Problem statement: Pull out every line below that contains the word "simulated".

#### Input records

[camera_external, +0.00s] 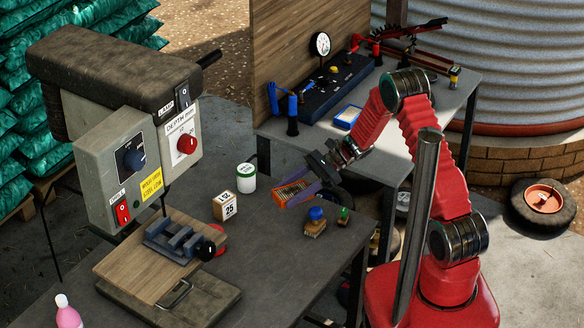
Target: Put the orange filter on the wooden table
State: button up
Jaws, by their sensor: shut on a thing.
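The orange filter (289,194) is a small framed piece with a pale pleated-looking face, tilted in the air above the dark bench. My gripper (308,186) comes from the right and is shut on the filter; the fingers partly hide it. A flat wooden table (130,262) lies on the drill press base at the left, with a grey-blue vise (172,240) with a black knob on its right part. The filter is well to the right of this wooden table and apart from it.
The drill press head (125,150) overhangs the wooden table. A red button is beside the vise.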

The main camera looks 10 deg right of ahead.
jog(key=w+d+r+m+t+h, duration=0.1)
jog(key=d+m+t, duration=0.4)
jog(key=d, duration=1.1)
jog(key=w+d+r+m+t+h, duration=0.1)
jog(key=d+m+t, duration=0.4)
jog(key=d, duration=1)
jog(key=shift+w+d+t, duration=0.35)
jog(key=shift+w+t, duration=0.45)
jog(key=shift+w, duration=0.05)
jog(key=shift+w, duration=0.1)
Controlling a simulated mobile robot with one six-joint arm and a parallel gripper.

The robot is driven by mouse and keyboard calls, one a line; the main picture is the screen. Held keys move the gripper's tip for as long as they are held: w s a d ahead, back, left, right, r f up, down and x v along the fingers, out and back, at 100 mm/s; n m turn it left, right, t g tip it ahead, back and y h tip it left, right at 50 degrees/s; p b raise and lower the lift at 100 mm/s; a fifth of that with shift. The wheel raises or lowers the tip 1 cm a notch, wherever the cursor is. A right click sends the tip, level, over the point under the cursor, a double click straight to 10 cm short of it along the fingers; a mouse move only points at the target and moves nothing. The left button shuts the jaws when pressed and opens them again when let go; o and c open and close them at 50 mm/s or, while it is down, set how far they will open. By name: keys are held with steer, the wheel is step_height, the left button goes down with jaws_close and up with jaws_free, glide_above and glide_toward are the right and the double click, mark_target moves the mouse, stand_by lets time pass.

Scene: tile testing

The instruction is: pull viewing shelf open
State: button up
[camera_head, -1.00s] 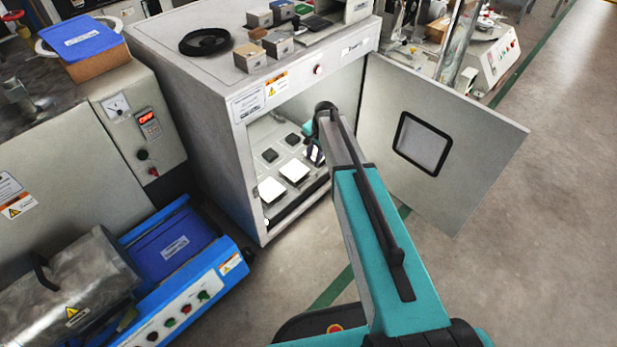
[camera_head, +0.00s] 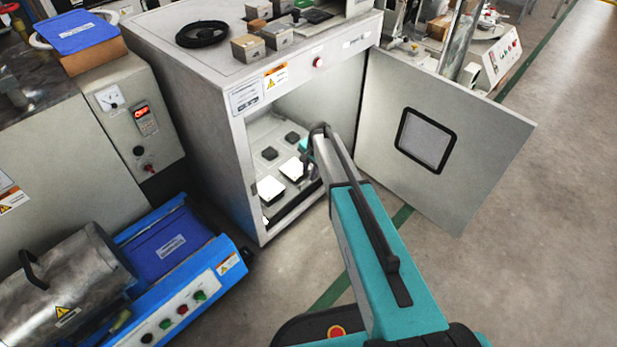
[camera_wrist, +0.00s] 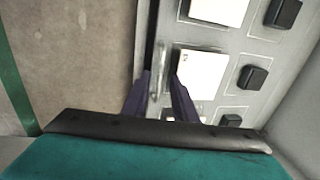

########
#### Input records

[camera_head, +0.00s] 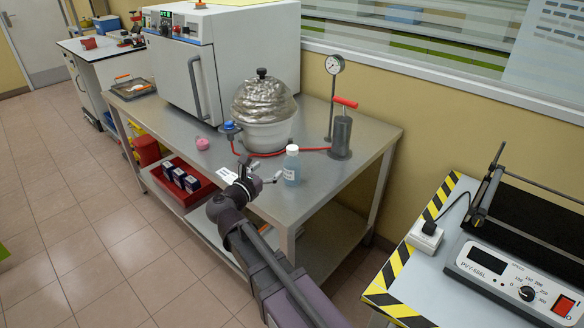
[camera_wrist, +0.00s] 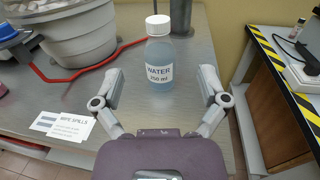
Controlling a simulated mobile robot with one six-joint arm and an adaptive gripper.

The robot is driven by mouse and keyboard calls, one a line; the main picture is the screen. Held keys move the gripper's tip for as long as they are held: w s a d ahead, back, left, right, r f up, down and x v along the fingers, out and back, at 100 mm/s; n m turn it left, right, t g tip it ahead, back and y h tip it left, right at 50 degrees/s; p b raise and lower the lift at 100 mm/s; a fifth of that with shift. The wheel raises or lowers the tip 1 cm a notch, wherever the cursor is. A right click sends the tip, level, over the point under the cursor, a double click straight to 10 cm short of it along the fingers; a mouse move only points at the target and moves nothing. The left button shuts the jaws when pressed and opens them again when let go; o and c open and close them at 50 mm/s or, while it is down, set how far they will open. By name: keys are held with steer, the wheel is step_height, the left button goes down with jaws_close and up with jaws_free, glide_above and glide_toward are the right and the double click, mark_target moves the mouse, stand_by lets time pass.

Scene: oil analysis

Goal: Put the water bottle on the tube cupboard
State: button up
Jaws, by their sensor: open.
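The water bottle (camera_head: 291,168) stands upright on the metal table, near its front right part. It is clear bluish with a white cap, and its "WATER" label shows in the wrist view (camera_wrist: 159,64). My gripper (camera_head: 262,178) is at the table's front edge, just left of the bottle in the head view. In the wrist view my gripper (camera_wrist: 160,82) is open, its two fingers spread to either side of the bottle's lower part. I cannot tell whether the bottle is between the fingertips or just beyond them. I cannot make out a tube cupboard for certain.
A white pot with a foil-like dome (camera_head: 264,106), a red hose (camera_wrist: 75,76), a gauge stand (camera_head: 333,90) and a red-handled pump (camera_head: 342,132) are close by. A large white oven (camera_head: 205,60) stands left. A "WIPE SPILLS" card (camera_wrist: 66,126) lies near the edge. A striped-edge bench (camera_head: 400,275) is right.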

########

Completed task:
Controlling a simulated mobile robot with one six-joint arm and a parallel gripper.
Controlling a simulated mobile robot with one six-joint arm and an adaptive gripper.

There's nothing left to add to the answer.